Dal Vangelo secondo Matteo (Mt 19,3-12)
In quel tempo, si avvicinarono a Gesù alcuni farisei per metterlo alla prova e gli chiesero: «È lecito a un uomo ripudiare la propria moglie per qualsiasi motivo?».
Egli rispose: «Non avete letto che il Creatore da principio li fece maschio e femmina e disse: “Per questo l’uomo lascerà il padre e la madre e si unirà a sua moglie e i due diventeranno una sola carne”? Così non sono più due, ma una sola carne. Dunque l’uomo non divida quello che Dio ha congiunto».
Gli domandarono: «Perché allora Mosè ha ordinato di darle l’atto di ripudio e di ripudiarla?».
Rispose loro: «Per la durezza del vostro cuore Mosè vi ha permesso di ripudiare le vostre mogli; all’inizio però non fu così. Ma io vi dico: chiunque ripudia la propria moglie, se non in caso di unione illegittima, e ne sposa un’altra, commette adulterio».
Gli dissero i suoi discepoli: «Se questa è la situazione dell’uomo rispetto alla donna, non conviene sposarsi».
Egli rispose loro: «Non tutti capiscono questa parola, ma solo coloro ai quali è stato concesso. Infatti vi sono eunuchi che sono nati così dal grembo della madre, e ve ne sono altri che sono stati resi tali dagli uomini, e ve ne sono altri ancora che si sono resi tali per il regno dei cieli. Chi può capire, capisca».
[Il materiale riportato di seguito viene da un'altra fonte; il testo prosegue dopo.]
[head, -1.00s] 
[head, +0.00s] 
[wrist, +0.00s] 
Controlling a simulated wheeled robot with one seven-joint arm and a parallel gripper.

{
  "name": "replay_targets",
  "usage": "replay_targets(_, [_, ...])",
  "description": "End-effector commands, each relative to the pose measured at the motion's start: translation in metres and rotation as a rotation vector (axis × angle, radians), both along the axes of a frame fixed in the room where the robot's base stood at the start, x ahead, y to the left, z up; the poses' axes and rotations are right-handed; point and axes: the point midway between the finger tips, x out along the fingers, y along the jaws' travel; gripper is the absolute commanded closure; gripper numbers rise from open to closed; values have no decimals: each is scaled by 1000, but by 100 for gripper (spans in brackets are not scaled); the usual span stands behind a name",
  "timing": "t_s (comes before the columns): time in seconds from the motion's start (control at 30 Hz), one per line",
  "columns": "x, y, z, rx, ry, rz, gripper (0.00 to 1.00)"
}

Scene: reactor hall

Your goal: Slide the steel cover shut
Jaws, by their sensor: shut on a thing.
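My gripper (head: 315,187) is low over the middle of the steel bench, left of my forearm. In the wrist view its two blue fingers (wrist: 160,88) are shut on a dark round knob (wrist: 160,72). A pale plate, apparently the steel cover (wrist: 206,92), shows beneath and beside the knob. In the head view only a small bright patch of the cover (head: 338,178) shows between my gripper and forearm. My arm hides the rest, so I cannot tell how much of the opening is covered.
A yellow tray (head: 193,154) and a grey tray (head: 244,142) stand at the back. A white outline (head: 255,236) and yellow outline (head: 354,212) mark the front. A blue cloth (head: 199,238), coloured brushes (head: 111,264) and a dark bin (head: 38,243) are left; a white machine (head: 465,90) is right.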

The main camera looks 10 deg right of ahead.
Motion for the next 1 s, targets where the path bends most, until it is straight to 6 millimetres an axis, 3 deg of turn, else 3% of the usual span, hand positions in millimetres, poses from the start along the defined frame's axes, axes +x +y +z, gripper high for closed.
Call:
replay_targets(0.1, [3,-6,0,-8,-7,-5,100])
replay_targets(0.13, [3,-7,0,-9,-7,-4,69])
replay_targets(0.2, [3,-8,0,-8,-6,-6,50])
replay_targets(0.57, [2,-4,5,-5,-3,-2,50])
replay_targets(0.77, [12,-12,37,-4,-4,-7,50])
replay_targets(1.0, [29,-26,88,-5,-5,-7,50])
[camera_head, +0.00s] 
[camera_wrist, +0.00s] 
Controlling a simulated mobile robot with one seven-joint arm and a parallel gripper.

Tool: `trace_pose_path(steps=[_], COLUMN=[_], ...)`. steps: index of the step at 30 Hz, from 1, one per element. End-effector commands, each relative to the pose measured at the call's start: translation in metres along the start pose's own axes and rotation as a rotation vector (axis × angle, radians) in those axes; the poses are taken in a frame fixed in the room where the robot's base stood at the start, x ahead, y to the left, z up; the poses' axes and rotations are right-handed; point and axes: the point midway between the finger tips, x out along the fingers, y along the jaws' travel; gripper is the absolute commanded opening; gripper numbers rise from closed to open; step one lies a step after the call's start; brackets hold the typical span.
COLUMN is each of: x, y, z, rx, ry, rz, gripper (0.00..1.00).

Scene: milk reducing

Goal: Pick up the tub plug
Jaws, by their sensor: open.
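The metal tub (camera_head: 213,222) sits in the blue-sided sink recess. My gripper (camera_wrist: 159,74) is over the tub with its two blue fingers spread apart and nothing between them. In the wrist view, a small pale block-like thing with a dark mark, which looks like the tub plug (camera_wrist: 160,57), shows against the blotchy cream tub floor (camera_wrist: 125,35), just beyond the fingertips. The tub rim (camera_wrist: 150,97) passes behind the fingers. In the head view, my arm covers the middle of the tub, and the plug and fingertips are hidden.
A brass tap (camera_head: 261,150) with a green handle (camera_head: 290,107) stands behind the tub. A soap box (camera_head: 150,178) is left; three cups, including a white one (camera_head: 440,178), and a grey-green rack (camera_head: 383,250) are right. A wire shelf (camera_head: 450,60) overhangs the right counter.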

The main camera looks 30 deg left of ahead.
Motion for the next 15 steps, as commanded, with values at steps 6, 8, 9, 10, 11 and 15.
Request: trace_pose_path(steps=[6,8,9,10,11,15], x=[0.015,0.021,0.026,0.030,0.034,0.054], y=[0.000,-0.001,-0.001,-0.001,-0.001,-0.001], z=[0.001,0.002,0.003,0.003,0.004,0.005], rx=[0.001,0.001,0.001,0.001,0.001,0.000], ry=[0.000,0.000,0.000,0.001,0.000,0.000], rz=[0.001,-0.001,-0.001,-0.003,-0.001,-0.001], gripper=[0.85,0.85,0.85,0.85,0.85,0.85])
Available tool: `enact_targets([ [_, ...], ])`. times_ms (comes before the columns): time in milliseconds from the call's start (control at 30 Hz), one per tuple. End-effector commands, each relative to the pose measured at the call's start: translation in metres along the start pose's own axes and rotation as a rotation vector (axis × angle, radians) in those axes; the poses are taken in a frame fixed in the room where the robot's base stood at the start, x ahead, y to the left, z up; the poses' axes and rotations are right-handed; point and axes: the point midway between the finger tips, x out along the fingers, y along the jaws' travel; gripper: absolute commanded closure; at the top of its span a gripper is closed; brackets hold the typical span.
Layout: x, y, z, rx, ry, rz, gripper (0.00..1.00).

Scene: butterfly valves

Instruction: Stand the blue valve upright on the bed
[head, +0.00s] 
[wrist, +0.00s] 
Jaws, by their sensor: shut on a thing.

La vita di coppia, la vita di famiglia sono alcune di quelle realtà che vanno spesso in crisi, ma che non possiamo stare a guardare o a fotografare soltanto; non si risolvono con i selfie, o con YouTube. Spesso ne siamo immersi: la routine, la fragilità, l’avventura, il desiderio di staccare la spina…insomma tanti stati d’animo e tanti motivi ci convincono che si tratta di un dono delicatissimo di Dio, quando ha affidato all’uomo la bontà vicendevole e la possibilità di continuare la vita umana sulla terra. Questo dono di Dio ha dal vangelo alcune indicazioni precise. Gesù che di solito di fronte alla legge è abbastanza capace di leggervi lo spirito profondo anche oltre la lettera, riguardo al matrimonio, proprio per questa profondità di penetrazione nella legge di Dio ne mette in evidenza l’assolutezza. Di fronte a chi riteneva, come noi oggi, che il matrimonio deve durare fin che è possibile, fino a quando uno dei due decide che l’esperienza si può concludere, dice chiaramente: “ci stiamo sbagliando alla grande, al suo principio originale (parola che non indica solo il tempo, ma la progettualità) non era così: i due saranno una carne sola. Sicché non sono più due, ma una sola carne. Dunque, ciò che Dio ha unito, l’uomo non separi”.
Come? con tutti i torti che mi ha fatto, con tutta l’incompatibilità di carattere, con i soprusi, con i dispetti, con la cattiveria… Potremmo continuare a censire i motivi per dire che abbiamo ragione. Ma quando ci si sposa è Dio che entra in azione, quasi per una nuova creazione, è lui l’autore di quel dono e se lo custodisce come un bene prezioso. Forse non l’abbiamo capito fino in fondo, quando ci si stava preparando a sposarsi ci si preoccupava di tutto fuorché del vero amore, si stava giocando, non si immaginava che occorresse partire dal grande amore di Dio, prima che dai nostri balbettii per capirne la portata, per trovarne l’ispirazione e la forza. Due che si preparano al matrimonio sono palpiti del cuore di Dio che tentano di battere assieme e occorre stare cuore a cuore a Dio per imparare.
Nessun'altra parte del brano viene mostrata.